The next test comes Saturday against Minnesota (17-10, 6-8), which beat the Buckeyes 63-53 during their troubled times. The Golden Gophers are also desperate to build some momentum, coming off a 62-49 home loss to struggling Illinois on Wednesday night.
"We were defending, especially in the beginning of the game," coach Richard Pitino said afterward. "But in the second half, we just didn't do it. We made a lot of mistakes."
So the Gophers -- who can't afford many more efforts like that if they want to retain a tenuous seat on the NCAA bubble -- are still seeking answers.
It's not as if teams must win every game down the stretch. Matta pointed out that three of the four teams in the 2011 NCAA Final Four -- Connecticut, Virginia Commonwealth and Butler -- weren't cinches to even be in the 68-team NCAA field late in the season.
But then each suddenly rode a wave that carried them all the way to the national semifinals in Houston.
After losing at home in overtime to Penn State in a shocker on Jan. 29, the Buckeyes won at No. 14 Wisconsin, at No. 17 Iowa and at home against Purdue. They played poorly down the stretch in a 70-60 home loss to No. 15 Michigan, but then shoved aside -- literally -- Northwestern 76-60 on Wednesday night.
In that game, there was a scuffle between Northwestern's Nikola Cerina and Ohio State's Amir Williams with 5:24 left. In an attempt to defend his teammate, the Buckeyes' LaQuinton Ross shoved a couple of Wildcats.
Cerina and Ross were disqualified from the game, Cerina for throwing a punch (that didn't make contact) with a closed hand, and Ross for picking up two technical fouls for the shoves. Cerina is suspended from Saturday's home game against Indiana for the punch, while Ross is available to play for the Buckeyes.

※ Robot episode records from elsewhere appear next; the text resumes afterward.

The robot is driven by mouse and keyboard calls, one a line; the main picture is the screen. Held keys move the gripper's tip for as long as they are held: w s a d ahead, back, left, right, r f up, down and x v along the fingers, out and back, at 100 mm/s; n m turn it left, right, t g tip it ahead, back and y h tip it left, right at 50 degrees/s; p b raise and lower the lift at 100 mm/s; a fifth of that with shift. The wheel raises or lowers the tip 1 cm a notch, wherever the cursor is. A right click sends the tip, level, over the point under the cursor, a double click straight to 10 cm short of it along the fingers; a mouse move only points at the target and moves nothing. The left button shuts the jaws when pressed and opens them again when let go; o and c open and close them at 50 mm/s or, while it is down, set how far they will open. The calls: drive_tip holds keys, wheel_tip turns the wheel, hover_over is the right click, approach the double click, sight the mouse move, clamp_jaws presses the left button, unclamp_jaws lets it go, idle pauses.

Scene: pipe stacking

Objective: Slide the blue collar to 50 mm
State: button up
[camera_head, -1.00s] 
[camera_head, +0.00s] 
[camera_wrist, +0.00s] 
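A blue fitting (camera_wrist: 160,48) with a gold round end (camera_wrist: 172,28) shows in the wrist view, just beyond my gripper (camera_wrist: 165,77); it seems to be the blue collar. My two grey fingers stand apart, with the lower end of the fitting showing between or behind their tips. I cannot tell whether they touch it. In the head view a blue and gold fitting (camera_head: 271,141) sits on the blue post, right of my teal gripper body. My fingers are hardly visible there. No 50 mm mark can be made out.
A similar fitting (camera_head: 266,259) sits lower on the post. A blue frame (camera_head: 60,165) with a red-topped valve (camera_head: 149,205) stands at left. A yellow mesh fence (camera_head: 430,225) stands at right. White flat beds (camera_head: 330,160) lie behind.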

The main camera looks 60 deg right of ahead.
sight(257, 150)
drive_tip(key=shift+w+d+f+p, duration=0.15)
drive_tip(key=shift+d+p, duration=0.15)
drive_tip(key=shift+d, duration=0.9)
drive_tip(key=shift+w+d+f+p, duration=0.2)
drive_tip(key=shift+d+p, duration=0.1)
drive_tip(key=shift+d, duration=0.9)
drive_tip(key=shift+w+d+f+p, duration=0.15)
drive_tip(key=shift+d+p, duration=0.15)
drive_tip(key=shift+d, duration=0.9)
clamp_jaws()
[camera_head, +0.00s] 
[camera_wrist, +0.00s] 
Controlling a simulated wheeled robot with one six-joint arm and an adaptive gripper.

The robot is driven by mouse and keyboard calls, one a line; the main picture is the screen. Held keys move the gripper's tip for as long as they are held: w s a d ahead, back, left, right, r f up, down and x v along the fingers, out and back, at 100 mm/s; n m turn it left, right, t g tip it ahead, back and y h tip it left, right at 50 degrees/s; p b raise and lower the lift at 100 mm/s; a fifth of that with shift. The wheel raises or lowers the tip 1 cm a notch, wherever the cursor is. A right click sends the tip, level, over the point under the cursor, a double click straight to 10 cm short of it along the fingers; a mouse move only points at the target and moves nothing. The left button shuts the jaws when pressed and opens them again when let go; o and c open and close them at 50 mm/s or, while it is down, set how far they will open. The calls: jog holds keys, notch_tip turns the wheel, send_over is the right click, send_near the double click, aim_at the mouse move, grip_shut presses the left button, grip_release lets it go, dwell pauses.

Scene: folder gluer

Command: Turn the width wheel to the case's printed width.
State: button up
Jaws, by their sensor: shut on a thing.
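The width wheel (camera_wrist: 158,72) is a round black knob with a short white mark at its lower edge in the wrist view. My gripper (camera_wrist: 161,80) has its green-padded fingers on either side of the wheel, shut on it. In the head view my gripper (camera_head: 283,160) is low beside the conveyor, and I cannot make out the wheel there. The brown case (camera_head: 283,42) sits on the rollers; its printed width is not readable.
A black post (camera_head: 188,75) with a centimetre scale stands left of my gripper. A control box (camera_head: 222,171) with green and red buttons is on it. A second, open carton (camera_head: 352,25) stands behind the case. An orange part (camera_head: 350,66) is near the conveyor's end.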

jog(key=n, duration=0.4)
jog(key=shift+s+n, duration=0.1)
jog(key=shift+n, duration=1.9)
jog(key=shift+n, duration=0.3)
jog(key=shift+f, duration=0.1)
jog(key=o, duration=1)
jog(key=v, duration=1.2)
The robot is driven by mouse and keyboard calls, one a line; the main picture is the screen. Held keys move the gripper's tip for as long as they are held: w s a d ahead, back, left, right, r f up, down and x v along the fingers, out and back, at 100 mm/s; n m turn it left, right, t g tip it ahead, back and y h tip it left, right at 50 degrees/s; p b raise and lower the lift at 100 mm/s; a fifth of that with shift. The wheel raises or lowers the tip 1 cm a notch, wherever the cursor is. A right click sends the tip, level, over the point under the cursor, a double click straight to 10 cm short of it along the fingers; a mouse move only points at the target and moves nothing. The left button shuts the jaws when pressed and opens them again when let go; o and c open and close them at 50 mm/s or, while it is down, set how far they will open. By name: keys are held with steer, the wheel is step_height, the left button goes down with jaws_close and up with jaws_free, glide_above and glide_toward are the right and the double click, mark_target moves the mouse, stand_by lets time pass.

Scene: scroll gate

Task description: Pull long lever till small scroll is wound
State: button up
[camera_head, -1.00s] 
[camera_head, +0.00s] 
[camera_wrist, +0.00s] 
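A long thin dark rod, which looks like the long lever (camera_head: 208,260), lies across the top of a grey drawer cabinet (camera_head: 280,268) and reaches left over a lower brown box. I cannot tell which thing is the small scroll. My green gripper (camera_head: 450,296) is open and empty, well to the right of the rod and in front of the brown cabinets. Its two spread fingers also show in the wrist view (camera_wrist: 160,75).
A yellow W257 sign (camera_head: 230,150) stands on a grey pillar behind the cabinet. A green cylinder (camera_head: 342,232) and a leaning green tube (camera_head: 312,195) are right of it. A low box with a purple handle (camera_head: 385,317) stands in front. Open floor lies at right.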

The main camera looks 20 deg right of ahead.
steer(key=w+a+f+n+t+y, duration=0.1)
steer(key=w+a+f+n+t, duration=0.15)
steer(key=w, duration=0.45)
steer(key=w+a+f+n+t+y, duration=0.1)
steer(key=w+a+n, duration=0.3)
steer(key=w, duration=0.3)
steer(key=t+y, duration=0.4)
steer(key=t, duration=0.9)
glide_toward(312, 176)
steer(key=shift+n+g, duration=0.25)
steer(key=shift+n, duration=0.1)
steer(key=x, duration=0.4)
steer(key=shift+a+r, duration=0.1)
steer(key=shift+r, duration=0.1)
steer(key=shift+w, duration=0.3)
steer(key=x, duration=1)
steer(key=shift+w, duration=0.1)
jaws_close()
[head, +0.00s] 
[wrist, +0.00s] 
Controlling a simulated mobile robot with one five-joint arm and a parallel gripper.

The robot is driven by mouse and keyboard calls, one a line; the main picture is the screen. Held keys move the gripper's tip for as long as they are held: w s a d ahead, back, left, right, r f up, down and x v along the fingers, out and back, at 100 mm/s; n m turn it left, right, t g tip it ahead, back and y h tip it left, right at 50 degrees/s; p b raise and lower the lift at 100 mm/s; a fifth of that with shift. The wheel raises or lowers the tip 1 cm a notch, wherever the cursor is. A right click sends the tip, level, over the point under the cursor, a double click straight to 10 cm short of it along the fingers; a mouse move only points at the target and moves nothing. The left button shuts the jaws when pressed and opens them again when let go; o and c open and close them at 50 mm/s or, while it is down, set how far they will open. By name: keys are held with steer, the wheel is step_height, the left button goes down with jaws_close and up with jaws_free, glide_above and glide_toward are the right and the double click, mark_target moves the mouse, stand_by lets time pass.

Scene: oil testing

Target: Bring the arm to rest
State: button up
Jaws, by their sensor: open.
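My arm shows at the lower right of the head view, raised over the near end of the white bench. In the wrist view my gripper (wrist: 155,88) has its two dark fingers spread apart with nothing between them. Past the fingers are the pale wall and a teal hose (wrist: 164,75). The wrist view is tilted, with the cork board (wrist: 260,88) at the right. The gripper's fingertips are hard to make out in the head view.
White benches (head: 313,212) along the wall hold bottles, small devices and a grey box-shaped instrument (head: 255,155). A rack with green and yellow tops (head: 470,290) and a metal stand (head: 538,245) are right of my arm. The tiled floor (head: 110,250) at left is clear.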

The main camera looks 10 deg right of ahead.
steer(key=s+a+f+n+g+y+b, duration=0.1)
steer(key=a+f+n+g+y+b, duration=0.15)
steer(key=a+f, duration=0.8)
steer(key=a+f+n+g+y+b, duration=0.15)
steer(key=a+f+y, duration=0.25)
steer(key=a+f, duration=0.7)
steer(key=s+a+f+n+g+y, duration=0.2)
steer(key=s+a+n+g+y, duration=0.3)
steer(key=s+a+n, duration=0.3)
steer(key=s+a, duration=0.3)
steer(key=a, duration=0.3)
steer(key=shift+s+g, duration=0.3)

"I wouldn't say that I'm proud -- I don't like that at all, I don't like the situation," Matta said. "But you've got guys who spend a ton of time together and somebody swings at a guy ... but that's how trouble gets started. You can't have that. That is the politically correct thing -- we won't stand for that."
Since the earlier loss to Minnesota and their 1-5 swoon, the Buckeyes feel they've made some headway.
"We're not playing perfect. Obviously, teams get things on us that we wish we could take back," Craft said. "But we're covering up more mistakes now because we're playing harder. If a guy gets out of position, we're not pointing fingers and we're not expecting that since they messed up they should try to fix it. We're picking each other up.
"That's what we need to continue to do as we head into this final stretch of the season."